Do this => Write out the listing below in full and exactly, leaving out every picture.
####
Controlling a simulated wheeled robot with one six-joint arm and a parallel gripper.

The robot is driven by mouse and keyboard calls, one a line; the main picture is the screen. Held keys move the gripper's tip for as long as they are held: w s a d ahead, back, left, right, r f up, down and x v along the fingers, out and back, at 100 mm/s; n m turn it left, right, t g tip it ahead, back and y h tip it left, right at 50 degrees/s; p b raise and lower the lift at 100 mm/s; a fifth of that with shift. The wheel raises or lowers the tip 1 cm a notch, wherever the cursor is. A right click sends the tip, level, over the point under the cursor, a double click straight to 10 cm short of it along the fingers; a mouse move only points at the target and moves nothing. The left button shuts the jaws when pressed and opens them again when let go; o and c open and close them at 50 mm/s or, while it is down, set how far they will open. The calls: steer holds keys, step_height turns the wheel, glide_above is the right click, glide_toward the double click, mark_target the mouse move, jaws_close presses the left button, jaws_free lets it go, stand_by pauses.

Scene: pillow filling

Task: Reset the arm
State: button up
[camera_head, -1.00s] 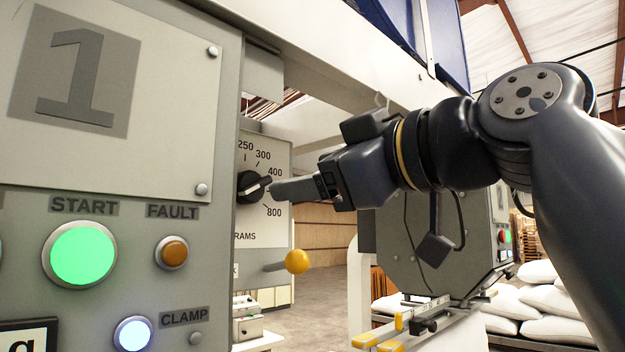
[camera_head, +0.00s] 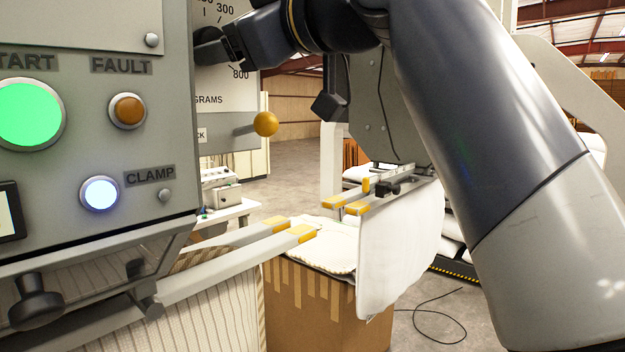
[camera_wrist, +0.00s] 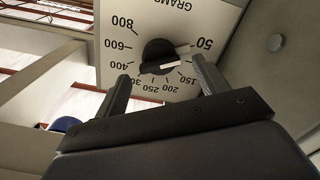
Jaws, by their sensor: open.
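My gripper (camera_wrist: 160,70) is open and empty in the wrist view, with one finger on each side of the black dial knob (camera_wrist: 158,56). I cannot tell whether a finger touches the knob. The knob sits on a pale plate (camera_wrist: 222,14) marked in grams. In the head view my gripper (camera_head: 236,47) is at the upper left, beside the knob (camera_head: 207,46), and my arm spans the right side.
A grey panel (camera_head: 178,110) with a green start button (camera_head: 28,113), orange fault light (camera_head: 127,109) and lit clamp button (camera_head: 100,193) stands close on the left. A lever with a yellow ball (camera_head: 266,124) sticks out below the dial. A cardboard box (camera_head: 320,312) and white fabric (camera_head: 395,255) are below.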

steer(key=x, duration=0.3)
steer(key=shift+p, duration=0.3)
####
Answer for the task =>
Controlling a simulated wheeled robot with one six-joint arm and a parallel gripper.

The robot is driven by mouse and keyboard calls, one a line; the main picture is the screen. Held keys move the gripper's tip for as long as they are held: w s a d ahead, back, left, right, r f up, down and x v along the fingers, out and back, at 100 mm/s; n m turn it left, right, t g tip it ahead, back and y h tip it left, right at 50 degrees/s; p b raise and lower the lift at 100 mm/s; a fifth of that with shift. The wheel raises or lowers the tip 1 cm a notch, wherever the cursor is. A right click sends the tip, level, over the point under the cursor, a double click straight to 10 cm short of it along the fingers; a mouse move only points at the target and moves nothing. The left button shuts the jaws when pressed and opens them again when let go; o and c open and close them at 50 mm/s or, while it is down, set how far they will open. The calls: steer holds keys, step_height turns the wheel, glide_above is the right click, glide_toward the double click, mark_target the mouse move, jaws_close presses the left button, jaws_free lets it go, stand_by pauses.

Scene: pillow filling

Task: Reset the arm
State: button up
[camera_head, -1.00s] 
[camera_head, +0.00s] 
[camera_wrist, +0.00s] 
Jaws, by their sensor: open.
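My gripper (camera_wrist: 160,70) is open and empty in the wrist view, with one finger on each side of the black dial knob (camera_wrist: 158,56). I cannot tell whether a finger touches the knob. The knob sits on a pale plate (camera_wrist: 222,14) marked in grams. In the head view my gripper (camera_head: 236,47) is at the upper left, beside the knob (camera_head: 207,46), and my arm spans the right side.
A grey panel (camera_head: 178,110) with a green start button (camera_head: 28,113), orange fault light (camera_head: 127,109) and lit clamp button (camera_head: 100,193) stands close on the left. A lever with a yellow ball (camera_head: 266,124) sticks out below the dial. A cardboard box (camera_head: 320,312) and white fabric (camera_head: 395,255) are below.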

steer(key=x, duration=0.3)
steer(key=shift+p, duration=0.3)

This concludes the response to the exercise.